Il nostro Paese ha coniugato acriticamente le indicazioni dell'UE all'interno della riforma berlingueriana con l'introduzione di un Sistema Nazionale di Valutazione (SNV) basato sul ruolo tecnico dell'Istituto Invalsi e su ruolo di supporto pedagogico-didattico dell'Indire, poi diventato Ansas e ultimamente ridiventato Indire. Il tutto sposando, sempre con incredibile superficialità, l'ideologia delle competenze commensurabili e dando fiato alla congerie di economisti- tecnici e politici che alzava il vessillo della ''meritocrazia''. Ricordiamo che, dopo la famosa lettera di Draghi-Trichet, del settembre 2011 il governo italiano ha confermato di voler procedere al potenziamento del sistema di valutazione anche in termini di premialità.

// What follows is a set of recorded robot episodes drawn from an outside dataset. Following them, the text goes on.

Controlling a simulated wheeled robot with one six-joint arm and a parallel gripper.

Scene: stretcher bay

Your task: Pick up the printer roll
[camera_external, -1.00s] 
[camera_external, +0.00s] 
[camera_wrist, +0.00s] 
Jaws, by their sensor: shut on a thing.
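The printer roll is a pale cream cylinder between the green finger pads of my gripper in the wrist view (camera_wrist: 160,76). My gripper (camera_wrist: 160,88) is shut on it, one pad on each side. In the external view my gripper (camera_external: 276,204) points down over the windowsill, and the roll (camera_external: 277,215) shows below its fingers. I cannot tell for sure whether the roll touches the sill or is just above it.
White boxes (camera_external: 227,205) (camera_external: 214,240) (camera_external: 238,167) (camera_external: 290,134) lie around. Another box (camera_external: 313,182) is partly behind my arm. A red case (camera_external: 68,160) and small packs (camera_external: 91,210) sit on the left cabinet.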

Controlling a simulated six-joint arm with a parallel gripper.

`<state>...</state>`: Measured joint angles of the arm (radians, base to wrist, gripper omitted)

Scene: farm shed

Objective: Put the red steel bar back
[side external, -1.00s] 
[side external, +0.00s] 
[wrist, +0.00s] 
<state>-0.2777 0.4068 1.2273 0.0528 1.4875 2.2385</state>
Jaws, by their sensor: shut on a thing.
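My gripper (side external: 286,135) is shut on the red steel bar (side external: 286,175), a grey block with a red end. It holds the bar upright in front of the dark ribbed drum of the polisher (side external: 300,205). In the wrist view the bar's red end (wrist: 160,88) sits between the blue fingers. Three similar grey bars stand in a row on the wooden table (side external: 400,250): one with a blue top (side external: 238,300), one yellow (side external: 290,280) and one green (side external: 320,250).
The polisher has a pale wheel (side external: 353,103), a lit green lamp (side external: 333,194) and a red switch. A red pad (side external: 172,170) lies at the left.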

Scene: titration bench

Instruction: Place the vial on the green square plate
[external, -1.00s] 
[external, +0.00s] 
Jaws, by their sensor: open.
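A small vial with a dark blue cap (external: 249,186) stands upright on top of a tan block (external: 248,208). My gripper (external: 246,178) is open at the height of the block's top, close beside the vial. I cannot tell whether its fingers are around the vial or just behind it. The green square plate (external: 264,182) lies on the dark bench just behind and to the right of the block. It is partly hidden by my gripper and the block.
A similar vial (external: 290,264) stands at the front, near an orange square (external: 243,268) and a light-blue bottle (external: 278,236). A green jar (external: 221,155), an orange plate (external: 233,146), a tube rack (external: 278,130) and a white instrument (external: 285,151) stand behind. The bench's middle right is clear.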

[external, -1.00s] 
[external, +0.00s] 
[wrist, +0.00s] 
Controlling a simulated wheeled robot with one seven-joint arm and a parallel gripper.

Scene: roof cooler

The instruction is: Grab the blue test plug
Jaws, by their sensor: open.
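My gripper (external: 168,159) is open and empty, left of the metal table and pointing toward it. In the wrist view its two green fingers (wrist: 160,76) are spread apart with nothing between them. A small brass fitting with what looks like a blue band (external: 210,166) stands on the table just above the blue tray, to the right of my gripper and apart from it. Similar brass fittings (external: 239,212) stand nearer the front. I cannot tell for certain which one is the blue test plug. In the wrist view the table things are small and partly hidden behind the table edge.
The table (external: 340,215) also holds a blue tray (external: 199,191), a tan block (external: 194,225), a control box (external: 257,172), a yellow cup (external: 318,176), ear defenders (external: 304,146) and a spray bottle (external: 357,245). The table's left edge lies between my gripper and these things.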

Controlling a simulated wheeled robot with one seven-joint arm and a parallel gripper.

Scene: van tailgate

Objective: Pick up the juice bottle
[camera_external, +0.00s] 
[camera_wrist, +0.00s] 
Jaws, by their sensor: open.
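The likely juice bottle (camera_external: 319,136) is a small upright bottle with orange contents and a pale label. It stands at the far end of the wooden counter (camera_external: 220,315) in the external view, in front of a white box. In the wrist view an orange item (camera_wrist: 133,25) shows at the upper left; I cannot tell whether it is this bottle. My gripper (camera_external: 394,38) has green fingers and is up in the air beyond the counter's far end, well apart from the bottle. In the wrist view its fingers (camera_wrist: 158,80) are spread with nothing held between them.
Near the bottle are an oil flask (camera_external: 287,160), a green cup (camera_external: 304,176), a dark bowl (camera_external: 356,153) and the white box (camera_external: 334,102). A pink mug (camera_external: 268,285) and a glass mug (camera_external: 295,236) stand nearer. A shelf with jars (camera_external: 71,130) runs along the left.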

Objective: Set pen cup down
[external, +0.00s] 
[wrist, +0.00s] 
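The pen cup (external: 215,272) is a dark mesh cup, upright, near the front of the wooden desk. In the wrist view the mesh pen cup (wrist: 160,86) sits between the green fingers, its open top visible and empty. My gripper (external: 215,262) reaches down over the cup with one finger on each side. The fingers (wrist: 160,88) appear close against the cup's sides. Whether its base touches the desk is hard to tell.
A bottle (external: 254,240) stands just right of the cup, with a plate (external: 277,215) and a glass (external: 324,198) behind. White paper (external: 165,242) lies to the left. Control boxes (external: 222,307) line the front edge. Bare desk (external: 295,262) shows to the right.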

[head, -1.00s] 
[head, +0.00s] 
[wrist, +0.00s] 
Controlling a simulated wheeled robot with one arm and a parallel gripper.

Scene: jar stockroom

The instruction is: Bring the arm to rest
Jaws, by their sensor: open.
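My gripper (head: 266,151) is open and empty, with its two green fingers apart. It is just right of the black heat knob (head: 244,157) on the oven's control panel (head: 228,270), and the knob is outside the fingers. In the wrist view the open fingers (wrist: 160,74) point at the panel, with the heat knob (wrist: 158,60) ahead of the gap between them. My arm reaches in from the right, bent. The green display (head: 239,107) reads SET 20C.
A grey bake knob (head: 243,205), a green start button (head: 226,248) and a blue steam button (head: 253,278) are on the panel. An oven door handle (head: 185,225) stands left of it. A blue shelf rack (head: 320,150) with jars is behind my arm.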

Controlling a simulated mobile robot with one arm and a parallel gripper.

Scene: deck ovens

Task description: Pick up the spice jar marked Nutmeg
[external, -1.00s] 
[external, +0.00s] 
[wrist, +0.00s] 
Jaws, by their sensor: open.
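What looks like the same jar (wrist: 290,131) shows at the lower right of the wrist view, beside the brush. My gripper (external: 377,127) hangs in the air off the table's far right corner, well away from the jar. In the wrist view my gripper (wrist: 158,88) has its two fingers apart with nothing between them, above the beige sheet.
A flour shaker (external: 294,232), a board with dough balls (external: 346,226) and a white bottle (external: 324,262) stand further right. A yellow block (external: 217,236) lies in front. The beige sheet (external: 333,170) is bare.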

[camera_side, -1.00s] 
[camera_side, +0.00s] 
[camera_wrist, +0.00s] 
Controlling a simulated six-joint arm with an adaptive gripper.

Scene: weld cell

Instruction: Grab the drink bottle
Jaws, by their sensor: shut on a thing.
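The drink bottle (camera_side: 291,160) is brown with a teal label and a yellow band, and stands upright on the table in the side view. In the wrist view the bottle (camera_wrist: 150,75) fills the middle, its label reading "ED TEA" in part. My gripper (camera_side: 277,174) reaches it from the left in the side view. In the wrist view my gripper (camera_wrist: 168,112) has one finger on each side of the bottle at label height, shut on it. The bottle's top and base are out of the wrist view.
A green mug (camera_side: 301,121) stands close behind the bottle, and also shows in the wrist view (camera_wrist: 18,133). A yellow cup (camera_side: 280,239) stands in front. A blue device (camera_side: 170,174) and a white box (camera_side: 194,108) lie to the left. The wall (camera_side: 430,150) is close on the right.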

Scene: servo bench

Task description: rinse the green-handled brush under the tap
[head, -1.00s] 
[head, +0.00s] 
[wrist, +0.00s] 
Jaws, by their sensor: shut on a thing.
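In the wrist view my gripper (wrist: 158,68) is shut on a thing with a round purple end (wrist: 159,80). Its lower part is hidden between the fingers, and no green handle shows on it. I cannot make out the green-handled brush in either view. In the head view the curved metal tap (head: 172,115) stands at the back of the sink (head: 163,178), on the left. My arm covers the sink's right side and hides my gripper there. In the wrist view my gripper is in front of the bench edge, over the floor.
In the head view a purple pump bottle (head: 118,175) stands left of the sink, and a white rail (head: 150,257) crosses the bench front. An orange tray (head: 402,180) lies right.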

Il grande pericolo attuale è che gli strumenti di valutazione, come ad esempio i test Invalsi, nel contesto della didattica per competenze siano concepiti essi stessi come una rinnovata e falsa riproposizione di una sorta di programmazione/progettazione didattica, non più decisa dalla politica, ma da una casta di esperti e tecnocrati, e diventino così la finalità e non il mezzo per la valutazione. I test Invalsi, essendo ''scientifici'' e misurabili in maniera comparativa tra scuola e scuola e tra territori diversi sono infatti percepiti da molti burocrati ministeriali e da troppi dirigenti scolastici come il vero metro per valutare la qualità dell'insegnamento e del ''servizio'' offerto all'utenza/clientela spingendo a vedere nella loro attuazione e nei loro risultati asettici il metro della qualità del ''servizio'' erogato.
I risultati di queste scelte sciagurate sono noti: si impone il teaching to the test (si insegna a superare i quiz), si dequalifica la figura del docente a semplice facilitatore e mediatore culturale (tanto sono i test che fanno fede del risultato raggiunto nell'insegnamento), si immaginano premialità in termini di finanziamenti o di progressione stipendiale per le scuole e i docenti che raggiungono le performance migliori. Nei paesi in cui sono state poste in essere tali strategie i risultati sono stati pessimi e si è accentuato il declino progressivo della qualità dell'istruzione e della formazione. Non è un caso che molti governi, in particolare dei paesi anglosassoni in cui il testing è attività diffusa, stanno cercando correttivi per tornare sui loro passi.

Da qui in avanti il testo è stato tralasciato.